— Start GIVEN DATA —

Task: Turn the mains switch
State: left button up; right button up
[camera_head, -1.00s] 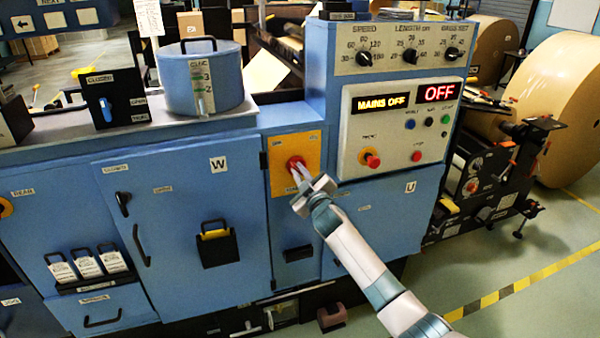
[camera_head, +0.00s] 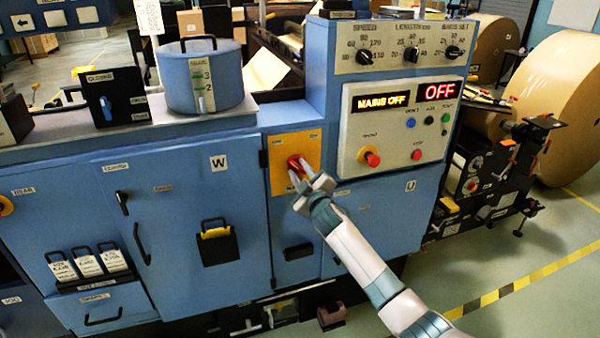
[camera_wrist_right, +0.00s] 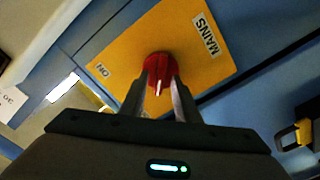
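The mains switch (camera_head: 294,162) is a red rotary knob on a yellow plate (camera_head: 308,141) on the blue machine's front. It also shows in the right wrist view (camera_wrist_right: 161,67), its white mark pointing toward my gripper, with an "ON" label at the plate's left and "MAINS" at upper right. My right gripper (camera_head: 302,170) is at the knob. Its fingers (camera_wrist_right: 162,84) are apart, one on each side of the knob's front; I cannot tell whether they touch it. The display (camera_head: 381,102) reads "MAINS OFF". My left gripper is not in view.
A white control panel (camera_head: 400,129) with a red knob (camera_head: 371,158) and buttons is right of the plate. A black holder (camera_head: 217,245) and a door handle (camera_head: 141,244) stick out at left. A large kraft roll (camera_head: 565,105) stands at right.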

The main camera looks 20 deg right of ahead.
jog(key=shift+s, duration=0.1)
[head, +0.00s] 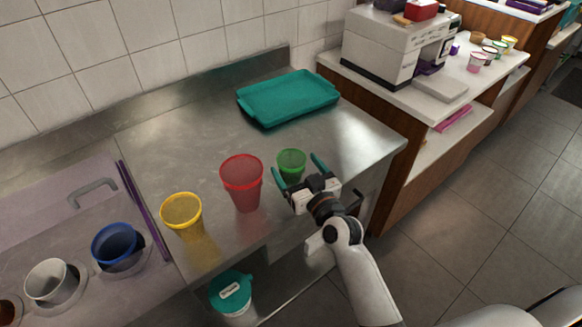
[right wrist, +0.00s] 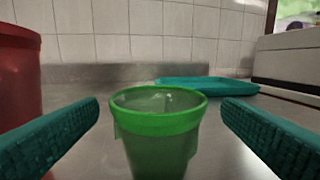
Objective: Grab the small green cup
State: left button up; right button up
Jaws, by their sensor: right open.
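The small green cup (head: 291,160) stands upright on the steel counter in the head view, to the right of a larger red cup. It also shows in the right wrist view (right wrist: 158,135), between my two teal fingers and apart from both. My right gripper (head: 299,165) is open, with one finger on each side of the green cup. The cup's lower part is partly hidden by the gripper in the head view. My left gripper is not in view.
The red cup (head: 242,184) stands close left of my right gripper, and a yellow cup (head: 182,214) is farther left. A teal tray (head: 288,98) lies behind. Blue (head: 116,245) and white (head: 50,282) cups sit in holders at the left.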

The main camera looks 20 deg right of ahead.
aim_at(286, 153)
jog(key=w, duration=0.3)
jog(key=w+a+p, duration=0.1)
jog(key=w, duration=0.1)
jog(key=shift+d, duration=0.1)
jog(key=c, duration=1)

— End GIVEN DATA —

# WHAT IS EXPECTED:
Make an exact copy of the data, leaving its pictures out.

# ANSWER TO THIS PROBLEM:
Task: Turn the mains switch
State: left button up; right button up
[camera_head, -1.00s] 
[camera_head, +0.00s] 
[camera_wrist_right, +0.00s] 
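The mains switch (camera_head: 294,162) is a red rotary knob on a yellow plate (camera_head: 308,141) on the blue machine's front. It also shows in the right wrist view (camera_wrist_right: 161,67), its white mark pointing toward my gripper, with an "ON" label at the plate's left and "MAINS" at upper right. My right gripper (camera_head: 302,170) is at the knob. Its fingers (camera_wrist_right: 162,84) are apart, one on each side of the knob's front; I cannot tell whether they touch it. The display (camera_head: 381,102) reads "MAINS OFF". My left gripper is not in view.
A white control panel (camera_head: 400,129) with a red knob (camera_head: 371,158) and buttons is right of the plate. A black holder (camera_head: 217,245) and a door handle (camera_head: 141,244) stick out at left. A large kraft roll (camera_head: 565,105) stands at right.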

The main camera looks 20 deg right of ahead.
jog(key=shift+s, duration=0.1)
[head, +0.00s] 
[right wrist, +0.00s] 
Objective: Grab the small green cup
State: left button up; right button up
Jaws, by their sensor: right open.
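The small green cup (head: 291,160) stands upright on the steel counter in the head view, to the right of a larger red cup. It also shows in the right wrist view (right wrist: 158,135), between my two teal fingers and apart from both. My right gripper (head: 299,165) is open, with one finger on each side of the green cup. The cup's lower part is partly hidden by the gripper in the head view. My left gripper is not in view.
The red cup (head: 242,184) stands close left of my right gripper, and a yellow cup (head: 182,214) is farther left. A teal tray (head: 288,98) lies behind. Blue (head: 116,245) and white (head: 50,282) cups sit in holders at the left.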

The main camera looks 20 deg right of ahead.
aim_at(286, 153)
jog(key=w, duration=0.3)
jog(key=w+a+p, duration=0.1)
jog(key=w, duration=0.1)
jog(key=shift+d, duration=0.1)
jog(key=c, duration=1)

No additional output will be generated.